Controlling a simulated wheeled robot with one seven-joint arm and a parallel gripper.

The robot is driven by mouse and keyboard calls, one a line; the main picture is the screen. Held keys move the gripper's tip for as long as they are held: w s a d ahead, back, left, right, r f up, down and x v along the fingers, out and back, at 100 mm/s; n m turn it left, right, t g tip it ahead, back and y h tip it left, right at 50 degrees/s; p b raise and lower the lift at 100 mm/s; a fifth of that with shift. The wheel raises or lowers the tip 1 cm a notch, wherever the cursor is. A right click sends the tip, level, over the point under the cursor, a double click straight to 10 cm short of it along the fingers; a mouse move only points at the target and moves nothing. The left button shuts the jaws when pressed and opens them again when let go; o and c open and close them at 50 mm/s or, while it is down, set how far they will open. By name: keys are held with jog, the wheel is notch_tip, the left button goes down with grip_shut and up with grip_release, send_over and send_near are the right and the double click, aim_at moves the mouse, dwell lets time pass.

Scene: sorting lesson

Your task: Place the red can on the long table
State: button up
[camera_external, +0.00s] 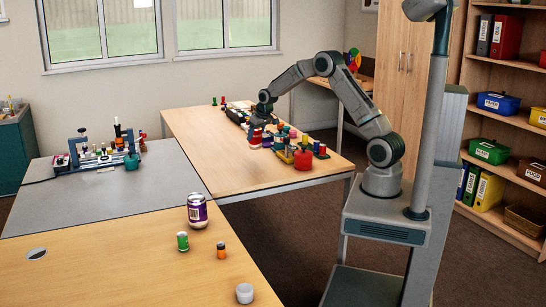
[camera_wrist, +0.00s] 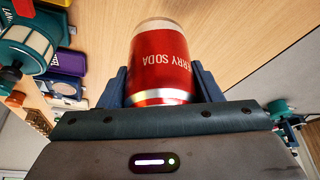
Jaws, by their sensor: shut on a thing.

——

» YOUR OBJECTIVE
Except for the pictures, copy the material above exactly.

» PROBLEM SOLUTION
Controlling a simulated wheeled robot with one seven-joint arm and a parallel gripper.

The robot is driven by mouse and keyboard calls, one a line; the main picture is the screen. Held keys move the gripper's tip for as long as they are held: w s a d ahead, back, left, right, r f up, down and x v along the fingers, out and back, at 100 mm/s; n m turn it left, right, t g tip it ahead, back and y h tip it left, right at 50 degrees/s; p b raise and lower the lift at 100 mm/s; a fifth of that with shift. The wheel raises or lowers the tip 1 cm a notch, wherever the cursor is. A right click sends the tip, level, over the point under the cursor, a double click straight to 10 cm short of it along the fingers; a mouse move only points at the target and moves nothing. The left button shuts the jaws when pressed and opens them again when let go; o and c open and close them at 50 mm/s or, while it is down, set how far they will open. By name: keys are held with jog, the wheel is notch_tip, the left button goes down with grip_shut and up with grip_release, send_over and send_near are the right and the double click, aim_at moves the mouse, dwell lets time pass.

Scene: sorting lesson

Your task: Place the red can on the long table
State: button up
[camera_external, +0.00s] 
[camera_wrist, +0.00s] 
Jaws, by their sensor: shut on a thing.

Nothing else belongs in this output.